Energy, Environment, West Virginia Legislature

House Judiciary OKs Senate bill to allow DNR to lease underground pore spaces for carbon sequestration

MORGANTOWN – A Senate bill that would enable the state to make money from carbon sequestration projects under state lands cleared its first House hurdle on Monday, winning approval of the Judiciary Committee.

The committee approved a tweaked version of SB 162, which passed the Senate in just a few minutes last Thursday without any committee consideration.

The bill allows the Division of Natural Resources, with approval of the Commerce secretary, to lease state-owned pore spaces underlying state forests, natural and scenic areas, wildlife management areas and other lands under its jurisdiction for underground carbon sequestration.

It prohibits such leases under state parks.

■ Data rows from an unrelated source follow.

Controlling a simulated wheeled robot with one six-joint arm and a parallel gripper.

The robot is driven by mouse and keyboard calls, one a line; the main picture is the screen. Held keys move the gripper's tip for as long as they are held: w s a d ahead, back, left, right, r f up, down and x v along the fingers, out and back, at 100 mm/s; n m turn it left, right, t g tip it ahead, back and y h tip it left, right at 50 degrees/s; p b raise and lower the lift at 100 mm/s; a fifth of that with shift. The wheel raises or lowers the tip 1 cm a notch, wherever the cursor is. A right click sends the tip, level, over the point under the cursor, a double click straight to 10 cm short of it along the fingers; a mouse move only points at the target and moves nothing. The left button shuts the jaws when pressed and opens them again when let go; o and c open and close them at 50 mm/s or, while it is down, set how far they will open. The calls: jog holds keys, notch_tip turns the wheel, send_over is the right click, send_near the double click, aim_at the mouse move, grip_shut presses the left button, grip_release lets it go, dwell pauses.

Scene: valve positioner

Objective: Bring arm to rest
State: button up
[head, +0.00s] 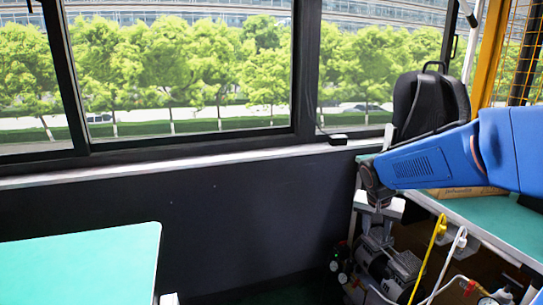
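My blue arm (425,163) reaches in from the right edge over the green-topped bench. Its dark wrist end (374,188) hangs at the bench's left corner. My gripper (379,216) seems to point down below the wrist, small and dark against the clutter behind it. I cannot make out its fingers or whether it holds anything. No valve positioner can be made out.
A green-topped bench (460,207) stands at right with a black backpack (425,100) and a cardboard box (468,192). Machinery (390,262), a yellow-handled cable (440,226) and hoses are under it. Another green table (80,262) is at lower left. Dark wall (240,220) lies between.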

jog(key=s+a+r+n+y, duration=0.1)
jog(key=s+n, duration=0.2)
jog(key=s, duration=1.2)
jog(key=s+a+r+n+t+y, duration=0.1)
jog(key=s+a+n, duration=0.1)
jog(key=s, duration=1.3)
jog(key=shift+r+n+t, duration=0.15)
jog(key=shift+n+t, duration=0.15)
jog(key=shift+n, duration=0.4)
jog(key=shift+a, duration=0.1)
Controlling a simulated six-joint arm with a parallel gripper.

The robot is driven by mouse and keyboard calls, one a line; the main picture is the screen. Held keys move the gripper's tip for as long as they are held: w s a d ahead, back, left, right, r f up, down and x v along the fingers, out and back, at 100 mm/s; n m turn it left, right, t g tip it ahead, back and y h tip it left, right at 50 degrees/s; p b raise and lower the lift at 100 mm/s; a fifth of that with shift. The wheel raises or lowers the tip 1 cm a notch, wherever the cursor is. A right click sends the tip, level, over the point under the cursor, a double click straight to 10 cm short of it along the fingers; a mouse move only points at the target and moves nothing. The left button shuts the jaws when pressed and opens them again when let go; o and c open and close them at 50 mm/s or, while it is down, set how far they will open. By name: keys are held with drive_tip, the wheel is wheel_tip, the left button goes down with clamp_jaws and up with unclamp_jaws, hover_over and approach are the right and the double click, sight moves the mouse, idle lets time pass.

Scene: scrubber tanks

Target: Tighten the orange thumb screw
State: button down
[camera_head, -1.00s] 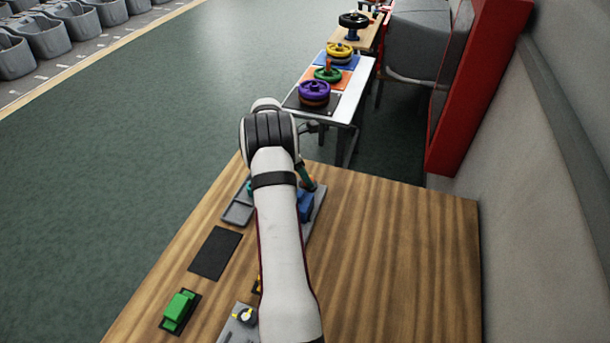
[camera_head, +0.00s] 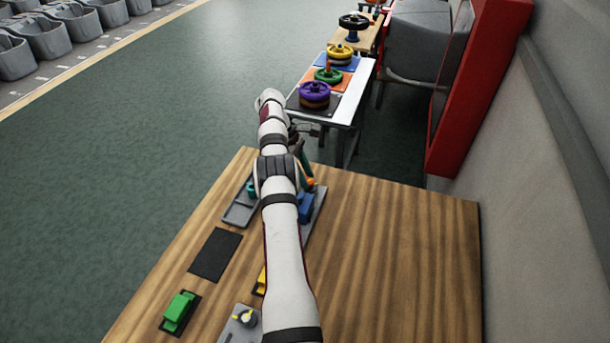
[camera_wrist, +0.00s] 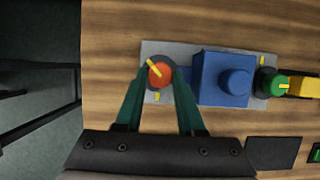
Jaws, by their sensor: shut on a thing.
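The orange thumb screw (camera_wrist: 161,75) has a yellow pointer bar across its top. It sits at the left end of a grey plate (camera_wrist: 205,97) in the wrist view. My gripper (camera_wrist: 160,82) has its two green fingers on either side of the screw, shut on it. The screw's pointer slants toward the upper left, and a yellow mark shows on the plate just below it. In the head view my arm hides most of the plate, and a small orange spot (camera_head: 309,182) shows beside the fingers.
A blue block with a round knob (camera_wrist: 222,80) stands close to the right of the screw. A green knob (camera_wrist: 272,84) is beyond it. A grey tray (camera_head: 241,211), dark mat (camera_head: 215,254) and green block (camera_head: 179,308) lie left of my arm. Bare wood lies right.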

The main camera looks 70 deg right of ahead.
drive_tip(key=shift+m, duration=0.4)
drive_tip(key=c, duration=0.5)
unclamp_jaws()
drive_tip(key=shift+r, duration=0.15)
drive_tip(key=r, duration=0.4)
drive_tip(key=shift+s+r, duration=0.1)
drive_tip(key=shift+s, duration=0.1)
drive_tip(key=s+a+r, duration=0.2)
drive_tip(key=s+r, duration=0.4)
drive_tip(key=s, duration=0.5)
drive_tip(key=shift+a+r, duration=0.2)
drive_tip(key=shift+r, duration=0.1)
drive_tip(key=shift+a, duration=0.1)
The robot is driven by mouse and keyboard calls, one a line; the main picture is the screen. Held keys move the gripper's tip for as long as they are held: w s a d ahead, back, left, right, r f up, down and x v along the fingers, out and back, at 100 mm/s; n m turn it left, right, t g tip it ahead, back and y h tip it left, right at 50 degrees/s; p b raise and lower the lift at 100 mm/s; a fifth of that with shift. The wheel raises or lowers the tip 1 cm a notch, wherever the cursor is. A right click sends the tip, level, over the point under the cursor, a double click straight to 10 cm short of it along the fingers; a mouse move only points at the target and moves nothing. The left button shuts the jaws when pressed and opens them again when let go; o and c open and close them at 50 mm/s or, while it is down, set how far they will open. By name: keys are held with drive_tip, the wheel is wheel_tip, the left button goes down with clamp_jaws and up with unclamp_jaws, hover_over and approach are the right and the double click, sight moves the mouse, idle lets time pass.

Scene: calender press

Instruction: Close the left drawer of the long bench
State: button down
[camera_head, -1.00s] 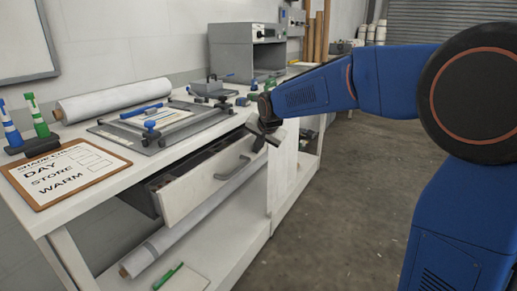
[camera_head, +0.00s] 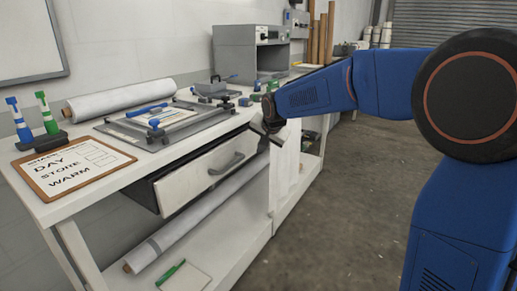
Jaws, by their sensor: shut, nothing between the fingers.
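The left drawer (camera_head: 195,188) of the long white bench (camera_head: 113,186) has a pale front panel with a grey bar handle (camera_head: 227,164). It stands slightly out from the bench, and its dark side shows at the left end. The inside is hidden under the worktop. My gripper (camera_head: 267,136) is shut and empty at the right end of the drawer front, near its upper edge. I cannot tell whether it touches the panel. My blue arm reaches in from the right.
On the worktop are a clipboard (camera_head: 73,168), green and blue markers (camera_head: 48,113), a white roll (camera_head: 118,100), a frame jig (camera_head: 165,122) and a grey machine (camera_head: 250,52). A roll (camera_head: 190,222) lies on the lower shelf. The floor (camera_head: 350,190) beside the bench is clear.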

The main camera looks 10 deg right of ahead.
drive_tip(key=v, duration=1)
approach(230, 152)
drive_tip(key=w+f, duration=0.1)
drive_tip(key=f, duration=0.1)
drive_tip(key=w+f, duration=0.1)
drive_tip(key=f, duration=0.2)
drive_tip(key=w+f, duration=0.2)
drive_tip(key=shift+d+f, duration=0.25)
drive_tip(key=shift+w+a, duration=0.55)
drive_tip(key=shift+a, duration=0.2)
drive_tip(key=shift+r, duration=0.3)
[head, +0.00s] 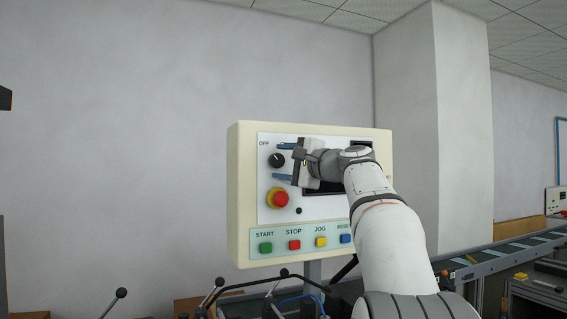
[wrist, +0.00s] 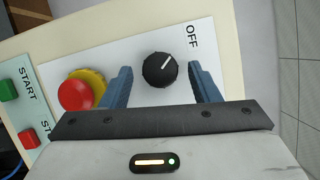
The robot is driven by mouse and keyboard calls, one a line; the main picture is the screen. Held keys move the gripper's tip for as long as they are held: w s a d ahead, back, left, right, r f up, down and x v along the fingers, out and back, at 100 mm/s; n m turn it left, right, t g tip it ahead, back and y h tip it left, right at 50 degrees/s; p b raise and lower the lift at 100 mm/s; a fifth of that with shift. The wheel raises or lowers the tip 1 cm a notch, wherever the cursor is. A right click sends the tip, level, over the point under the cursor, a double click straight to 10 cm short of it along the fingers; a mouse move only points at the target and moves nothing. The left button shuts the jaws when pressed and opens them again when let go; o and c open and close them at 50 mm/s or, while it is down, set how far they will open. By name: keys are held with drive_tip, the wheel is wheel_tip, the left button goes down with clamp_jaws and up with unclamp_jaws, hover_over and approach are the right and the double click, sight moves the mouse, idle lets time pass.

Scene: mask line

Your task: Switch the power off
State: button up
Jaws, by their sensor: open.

The leases would be offered via sealed bids to the highest responsible bidder, with the proviso that DNR may reject all bids and re-advertise should the round of bidding prove unsatisfactory. It allows the secretaries of Commerce and Economic Development to jointly agree to bypass the bidding process and directly award a lease if it is a necessary component of an economic development project and would net a market value or greater royalty.

All proceeds would go to the DNR.

Commerce Secretary James Bailey told the committee that among the bill’s benefits will be revenue and economic development opportunities should the state be chosen to house one of four regional hydrogen hubs to be established by the U.S. Department of Energy. West Virginia has made the short list in this competition and is preparing a more detailed proposal.

But even if the state should not get a hub, he said, it paves the way for other future economic development projects.

Bailey said they believed that DNR lacked clear statutory authority to undertake the leases and this bill clarifies that. It follows last year’s passage of the Carbon Sequestration Act, which says that the rights to underground pore space lie with the surface owner – as opposed to mineral rights where ownership can be severed.

One of the Judiciary tweaks was to remove a mistaken reference in the original to DNR selling pore rather than just leasing spaces. Bailey said the Carbon Sequestration Act forbids severing surface rights from the pore space rights.

Asked how much money the state could make from these leases, Bailey said, “The market is still developing. It’s so early into that I couldn’t get to any kind of near-accurate projection.”

The committee also passed a companion bill, SB 161, which enables the DNR to sell, lease or otherwise dispose of property under its jurisdiction. It removes and updates some outdated code.

Both bills now head to the full House.